Volume one is completed. Revision has begun, beta readers have also been given copies. So far, the reviews are solid and the suggestions great. I’ve begun implementing some of them during the revision process and while I want it to be perfect, I know it will never be. There will always be something I can add, some other flavor to sprinkle in order to tantalize the readers’ tastebuds, but at some point, I’ll have to release the work to the greater world – or the five people that may choose to read it willingly. That’s ok – it’s the process not the result for me.

I’ve fallen in love with this world that once was and is now being recreated in historical fiction style. I’ve fallen in love with the process of writing and research. My heart has been stolen, my thoughts dominated by my work. None of this is to the detriment of my job for I have students counting on me each day whom I will never let down, but increasingly, I am losing ground to my writing. Good thing I retire next year.


13 thoughts on “Writing and Research

  1. Great blog post! I thrilled to your ignited passion, and salute your authorial stamina re: channeling the voice of your protagonist into an entire historical novel. Voice is everything, isn’t it? (Stephen King: “It is not the tale, but he who tells it.”)

    Also loved that bit about all the story fragments that died due to lack of passion/interest/confidence. I’m certain many of us can relate, heh!

    Liked by 4 people

  2. Oh, this is delicious! It puts me in touch with how I met up with my MC. My wife and I had a favorite rental house overlooking the Pacific Ocean near Bodega Bay. I would sit on the deck and muse.
    One beautiful orange sunset, there was a woman sitting there with me. She told me about the time she’d been sitting there with her friends, and something came whooshing overhead and crashed on her back hillside. Of course she went to see.
    She explained why she didn’t like her name, and how she’d chosen a new one, Selena. How she’d become a singer on a dare from her big brother. She sang a song to me, and it brought tears to my eyes.
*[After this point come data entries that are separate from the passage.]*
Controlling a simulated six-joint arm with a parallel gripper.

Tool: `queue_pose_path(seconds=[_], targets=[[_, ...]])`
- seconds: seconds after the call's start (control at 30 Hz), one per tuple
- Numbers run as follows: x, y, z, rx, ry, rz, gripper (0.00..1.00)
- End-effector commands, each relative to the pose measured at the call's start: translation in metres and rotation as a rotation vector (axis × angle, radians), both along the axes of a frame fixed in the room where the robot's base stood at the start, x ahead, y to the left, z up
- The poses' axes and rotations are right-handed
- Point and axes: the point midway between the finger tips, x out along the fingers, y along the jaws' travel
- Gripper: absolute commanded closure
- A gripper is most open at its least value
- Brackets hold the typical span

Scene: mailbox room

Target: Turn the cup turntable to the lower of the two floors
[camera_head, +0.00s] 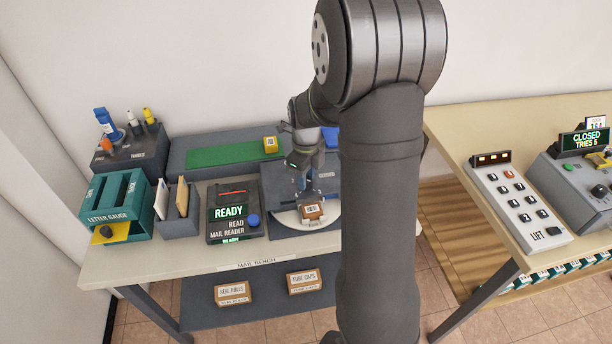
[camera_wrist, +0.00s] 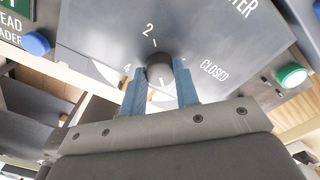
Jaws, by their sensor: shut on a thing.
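My gripper (camera_wrist: 160,88) has its two blue fingers shut on the sides of a dark round knob (camera_wrist: 160,64) on a grey panel (camera_wrist: 205,30). Around the knob the panel reads "2" above it, "4" to its left and "CLOSED" to its right. I cannot clearly tell which mark the knob points to. In the head view my gripper (camera_head: 307,182) is over the grey machine on the bench, and my arm hides part of it. A white round plate (camera_head: 288,218) at the machine's front holds a small brown labelled box (camera_head: 312,211).
The mail reader (camera_head: 225,218) showing "READY" stands left of the machine. A green button (camera_wrist: 292,76) is at the panel's right. On the right table are a lift keypad (camera_head: 515,205) and a console display (camera_head: 585,140) reading "CLOSED TRIES 5". A floor gap separates the tables.

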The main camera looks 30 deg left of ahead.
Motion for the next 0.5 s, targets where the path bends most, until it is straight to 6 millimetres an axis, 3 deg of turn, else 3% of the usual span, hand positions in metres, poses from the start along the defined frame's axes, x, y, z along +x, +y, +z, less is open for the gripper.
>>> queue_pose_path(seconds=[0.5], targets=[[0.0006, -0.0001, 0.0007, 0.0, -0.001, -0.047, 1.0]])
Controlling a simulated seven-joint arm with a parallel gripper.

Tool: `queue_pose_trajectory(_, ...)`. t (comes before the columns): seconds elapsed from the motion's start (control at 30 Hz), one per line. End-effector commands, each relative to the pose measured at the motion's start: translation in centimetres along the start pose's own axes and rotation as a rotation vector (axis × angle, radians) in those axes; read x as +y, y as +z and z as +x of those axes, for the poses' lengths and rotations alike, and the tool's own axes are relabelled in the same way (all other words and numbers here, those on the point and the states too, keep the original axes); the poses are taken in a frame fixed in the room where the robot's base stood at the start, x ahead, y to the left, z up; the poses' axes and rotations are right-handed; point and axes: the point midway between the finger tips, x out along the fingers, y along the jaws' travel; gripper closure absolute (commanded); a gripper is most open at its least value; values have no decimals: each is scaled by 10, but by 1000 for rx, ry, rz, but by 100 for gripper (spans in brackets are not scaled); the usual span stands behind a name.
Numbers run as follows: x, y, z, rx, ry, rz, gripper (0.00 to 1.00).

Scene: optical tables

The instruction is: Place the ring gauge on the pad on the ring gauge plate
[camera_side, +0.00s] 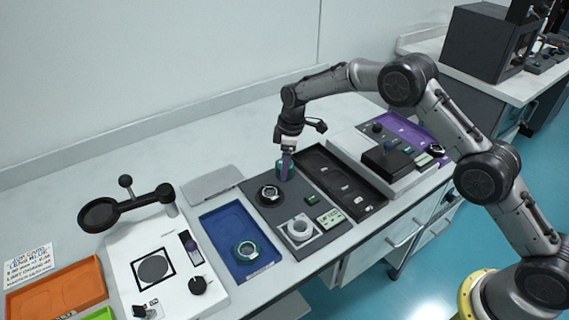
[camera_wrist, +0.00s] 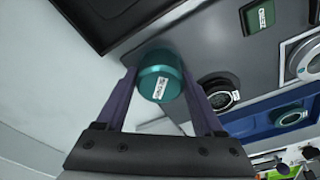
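My gripper (camera_side: 284,157) points down at the far corner of a dark grey board (camera_side: 253,185). In the wrist view its two purple fingers (camera_wrist: 158,88) stand on either side of a teal cylinder (camera_wrist: 157,60) with a white label; I cannot tell if they press on it. The cylinder partly shows in the side view (camera_side: 278,171). A teal-rimmed ring (camera_side: 246,250) lies in the blue tray (camera_side: 219,226). A black-rimmed ring (camera_side: 269,193) and a pale ring on a light square plate (camera_side: 300,229) are on the grey board. I cannot tell which ring is the ring gauge.
A black tray (camera_side: 375,196) borders the grey board on the right. Left of the blue tray is a white platform (camera_side: 133,252) with a dark round patch. A black-armed magnifier (camera_side: 100,214) stands behind it. Orange tray (camera_side: 55,290) at far left.

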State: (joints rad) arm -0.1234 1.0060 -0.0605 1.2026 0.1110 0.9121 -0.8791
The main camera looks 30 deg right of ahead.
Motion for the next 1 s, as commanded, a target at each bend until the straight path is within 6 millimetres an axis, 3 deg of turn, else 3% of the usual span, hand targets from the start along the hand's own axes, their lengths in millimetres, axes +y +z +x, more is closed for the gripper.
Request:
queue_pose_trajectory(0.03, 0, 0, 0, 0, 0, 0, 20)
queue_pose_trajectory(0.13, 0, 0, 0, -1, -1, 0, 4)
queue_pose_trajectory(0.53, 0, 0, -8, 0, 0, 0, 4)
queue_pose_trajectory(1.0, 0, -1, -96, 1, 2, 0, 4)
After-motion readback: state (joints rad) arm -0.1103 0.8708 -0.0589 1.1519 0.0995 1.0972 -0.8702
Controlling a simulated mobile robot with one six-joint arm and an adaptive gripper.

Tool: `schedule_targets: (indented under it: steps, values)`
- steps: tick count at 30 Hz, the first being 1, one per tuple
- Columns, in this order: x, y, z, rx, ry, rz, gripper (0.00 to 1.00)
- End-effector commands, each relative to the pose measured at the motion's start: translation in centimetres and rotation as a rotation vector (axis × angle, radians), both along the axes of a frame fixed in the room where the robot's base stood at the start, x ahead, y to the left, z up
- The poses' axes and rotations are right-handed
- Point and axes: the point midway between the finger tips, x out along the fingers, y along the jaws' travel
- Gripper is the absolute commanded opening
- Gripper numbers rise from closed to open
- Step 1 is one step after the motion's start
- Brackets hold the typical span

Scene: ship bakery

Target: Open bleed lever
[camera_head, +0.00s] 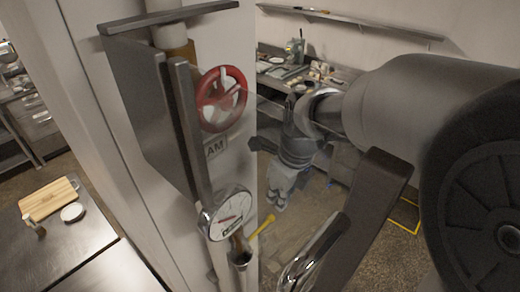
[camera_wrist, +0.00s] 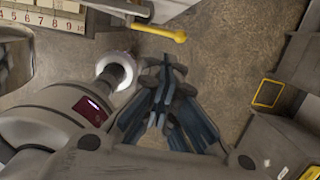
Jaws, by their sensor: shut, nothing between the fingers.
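The yellow bleed lever (camera_head: 263,226) sticks out to the right near the foot of the steam pipework, just below the round gauge (camera_head: 232,214). In the wrist view the lever (camera_wrist: 160,32) lies nearly level across the top, with its rounded end to the right. My gripper (camera_head: 276,202) is shut and empty, pointing down just above and right of the lever in the head view. In the wrist view my gripper's dark fingers (camera_wrist: 164,68) are below the lever in the picture, with a visible gap. I see no contact.
A red handwheel (camera_head: 221,99) sits on the white panel above the gauge. A steel worktop (camera_head: 65,248) with a cutting board (camera_head: 49,198) is at left. A cluttered counter (camera_head: 340,76) stands behind. A yellow floor outline (camera_wrist: 268,93) shows on the right.

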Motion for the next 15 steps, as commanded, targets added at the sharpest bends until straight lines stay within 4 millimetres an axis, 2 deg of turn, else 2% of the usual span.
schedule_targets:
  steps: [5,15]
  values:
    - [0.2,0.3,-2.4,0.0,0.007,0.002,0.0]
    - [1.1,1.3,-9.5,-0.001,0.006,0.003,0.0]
I got the words down, but not the melody.
    She took me to a local bar called Locos Only, where she sang on stage with her guitar named Gibb, singing over the noisy drunks.
    She said she didn’t know what would happen, and neither did I. She sat there quietly for several years. I would look at her from time to time, feeling restless and guilty for neglecting her. Then one time she sang another song to me, and said, “This is an anthem to my secret self.”
    I saw that I needed to let her tell her story. Several years and four books later, she’s still telling it. I’m glad I’m along for the ride.

    Liked by 6 people

  3. mimispeike says:

    I love the way you think!

    I also research heavily. I have stories set in the sixteenth century and the nineteen-twenties and every line, even if it’s a throwaway thought, I want to get it exactly right.

    I complicate my life even further. I have created several characters on the basis of needing them to perform a specific short-term function for me. Then I fall in love with them, and have to research their histories, see what else they have to offer me.

    Liked by 6 people

    • mimispeike says:

      Ask away!

      In addition to focused research, I lean heavily on fiction set in my periods, and, I find, the more obscure the author the better. I glean language, setting, and prose style. Those Victorian/Edwardian writers, even when they wrote the lowest of melodrama, wrote it beautifully.
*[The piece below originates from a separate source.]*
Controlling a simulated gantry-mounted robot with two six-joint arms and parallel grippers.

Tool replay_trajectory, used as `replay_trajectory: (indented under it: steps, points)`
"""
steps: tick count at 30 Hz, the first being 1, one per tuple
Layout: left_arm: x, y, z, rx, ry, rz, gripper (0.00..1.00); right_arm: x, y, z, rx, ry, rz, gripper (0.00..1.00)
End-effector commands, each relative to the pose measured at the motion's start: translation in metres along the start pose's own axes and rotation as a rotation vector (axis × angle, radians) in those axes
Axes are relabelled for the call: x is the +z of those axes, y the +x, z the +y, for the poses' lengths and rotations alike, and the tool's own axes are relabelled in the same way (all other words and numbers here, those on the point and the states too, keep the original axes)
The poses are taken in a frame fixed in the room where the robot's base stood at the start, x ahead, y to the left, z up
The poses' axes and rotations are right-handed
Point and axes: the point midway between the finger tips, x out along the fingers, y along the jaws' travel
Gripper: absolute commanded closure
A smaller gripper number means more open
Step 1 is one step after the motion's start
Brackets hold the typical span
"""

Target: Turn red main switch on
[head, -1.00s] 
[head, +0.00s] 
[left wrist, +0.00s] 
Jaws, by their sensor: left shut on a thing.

      Ever read Oliver Wendell Holmes? … not the judge, not Junior. Senior! He wrote a marvelous series: The Poet at the Breakfast Table, The Poet here, The Poet there. A little philosophy, a lot of color.

      I love the stuff no one else will touch. That’s my idea of a really good time.

      Liked by 4 people

      • mimispeike says:

        I’m also reading papers on the sex life of capuchin monkeys. I am registered with Academia.org. I get pdfs of serious research. My monkey that Sly falls in love with at Queen Elizabeth’s court, I stated her out as a capuchin. I had to confirm that capuchins were in Europe by that time.
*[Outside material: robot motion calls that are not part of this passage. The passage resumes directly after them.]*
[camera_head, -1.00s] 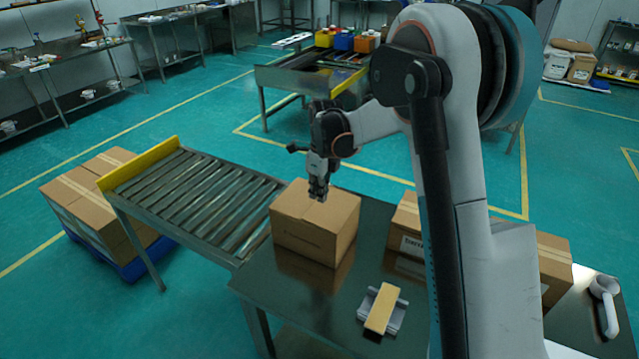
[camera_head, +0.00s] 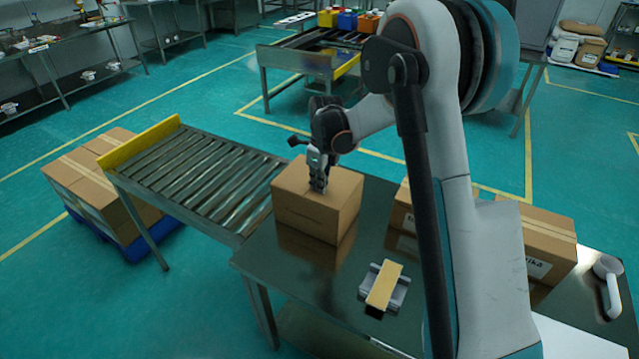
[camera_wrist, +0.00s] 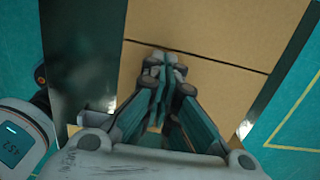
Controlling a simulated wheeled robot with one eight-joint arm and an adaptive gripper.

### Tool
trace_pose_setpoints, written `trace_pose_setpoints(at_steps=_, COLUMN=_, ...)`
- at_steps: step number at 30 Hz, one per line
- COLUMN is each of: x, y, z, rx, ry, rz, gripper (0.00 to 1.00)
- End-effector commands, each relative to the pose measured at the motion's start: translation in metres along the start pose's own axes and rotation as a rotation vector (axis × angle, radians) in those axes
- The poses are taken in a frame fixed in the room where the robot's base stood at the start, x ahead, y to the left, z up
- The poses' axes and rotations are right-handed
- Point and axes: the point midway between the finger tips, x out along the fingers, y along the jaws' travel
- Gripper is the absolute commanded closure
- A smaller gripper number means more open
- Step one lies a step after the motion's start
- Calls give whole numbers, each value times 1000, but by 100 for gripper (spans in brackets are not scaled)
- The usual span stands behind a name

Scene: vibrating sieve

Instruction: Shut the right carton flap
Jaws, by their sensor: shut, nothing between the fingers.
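The carton (camera_head: 312,218) is a plain brown box standing on the steel table (camera_head: 262,262) beside the roller conveyor. My gripper (camera_head: 318,186) is shut and empty, pointing down at the carton's top. In the wrist view the shut fingertips (camera_wrist: 165,58) lie over the top, close to the seam between two flaps. The top flaps (camera_wrist: 215,25) look flat, with a thin dark gap between them. The fingers hide part of the seam and the nearer flap. I cannot tell whether the fingertips touch the cardboard.
The roller conveyor (camera_head: 195,185) adjoins the table at the left. A tape dispenser-like holder with a tan block (camera_head: 384,287) lies on the table in front. Other cartons (camera_head: 545,245) stand to the right, partly behind my arm. A white handheld device (camera_head: 608,285) lies at the far right.

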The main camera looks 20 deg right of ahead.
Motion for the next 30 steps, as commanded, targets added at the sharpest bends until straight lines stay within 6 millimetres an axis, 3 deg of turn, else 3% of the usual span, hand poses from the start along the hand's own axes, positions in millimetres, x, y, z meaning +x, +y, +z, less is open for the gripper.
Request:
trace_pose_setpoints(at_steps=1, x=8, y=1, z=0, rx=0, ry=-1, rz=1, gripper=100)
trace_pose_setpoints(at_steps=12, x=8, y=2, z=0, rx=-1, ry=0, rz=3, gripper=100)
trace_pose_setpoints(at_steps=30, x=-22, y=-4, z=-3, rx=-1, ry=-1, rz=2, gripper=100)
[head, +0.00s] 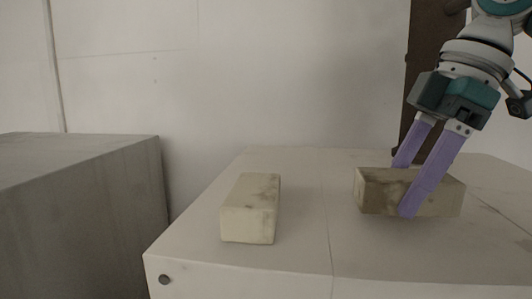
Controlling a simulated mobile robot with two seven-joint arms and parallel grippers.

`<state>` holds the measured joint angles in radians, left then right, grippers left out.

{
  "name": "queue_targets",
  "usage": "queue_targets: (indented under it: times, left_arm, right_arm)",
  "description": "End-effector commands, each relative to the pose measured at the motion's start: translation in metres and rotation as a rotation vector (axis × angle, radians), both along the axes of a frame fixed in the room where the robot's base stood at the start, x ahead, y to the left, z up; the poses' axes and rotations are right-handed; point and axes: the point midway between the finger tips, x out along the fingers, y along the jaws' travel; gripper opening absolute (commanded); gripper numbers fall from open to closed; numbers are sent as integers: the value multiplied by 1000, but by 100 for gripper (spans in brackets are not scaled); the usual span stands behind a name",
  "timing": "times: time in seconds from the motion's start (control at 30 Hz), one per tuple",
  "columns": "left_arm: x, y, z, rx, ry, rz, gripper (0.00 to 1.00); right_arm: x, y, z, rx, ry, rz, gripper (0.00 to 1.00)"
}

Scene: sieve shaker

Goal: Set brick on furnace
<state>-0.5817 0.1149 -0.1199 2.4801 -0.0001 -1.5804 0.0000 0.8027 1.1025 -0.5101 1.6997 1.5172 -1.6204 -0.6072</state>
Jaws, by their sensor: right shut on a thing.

        I stumbled across a paper, followed it back to Academia. I had to apply to be a member. They probably asked me, why do you want to be a member? I probably replied, I’m writing a comic novel in which my hero (a cat) falls in love with a monkey. And they took me in. Ain’t that a gas!

        They asked me, what university are you affiliated with? I said, I’m affiliated with me, period. They still took me in.

        I need to know about monkey behavior. When I get to that episode I will cite those Ph.D. candidates in my footnotes, maybe put a smile on their faces.

        My Sha-Sha, Sly’s grand passion, is no longer a capuchin. She’s a douc langur. But much of that behavior will transfer. I’ll make it transfer.

        Sadly for Sly, Sha won’t give him the time of day. She has eyes only for Robert Dudley.

        Liked by 3 people

        • LOL Mimi! Your academic credentials remind me of a (fictional) character who was applying to run a nuclear reactor. They asked about his degree. He answered, “I have a theoretical degree in physics,” They said, welcome aboard.

          Liked by 2 people

  4. Great piece, Michael – describes very well how some characters grab you and won’t let go, then the discovery, bit by bit, of the world they live in. The research is always enjoyable – not just learning new things but seeing how they can fit so nicely into what we’re writing. I look forward to reading it!

    Liked by 4 people

  5. victoracquista says:

    Michael, thanks for your inspiring post! I can relate to being overtaken with story and character. From your brief introduction, I find I want to learn more about Apollonia Savucci, her life and times. I’ve never been drawn to writing historical fiction. Both you and Mimi give me a glimpse into the drive to research the time, period, customs, sights, smells and robust features that are essential to the story. When a reader is taken to a new land and begins to experience it through a story being told, it is magical and transcendent. I share your view of process and often remind myself to invest in process, trust in outcome.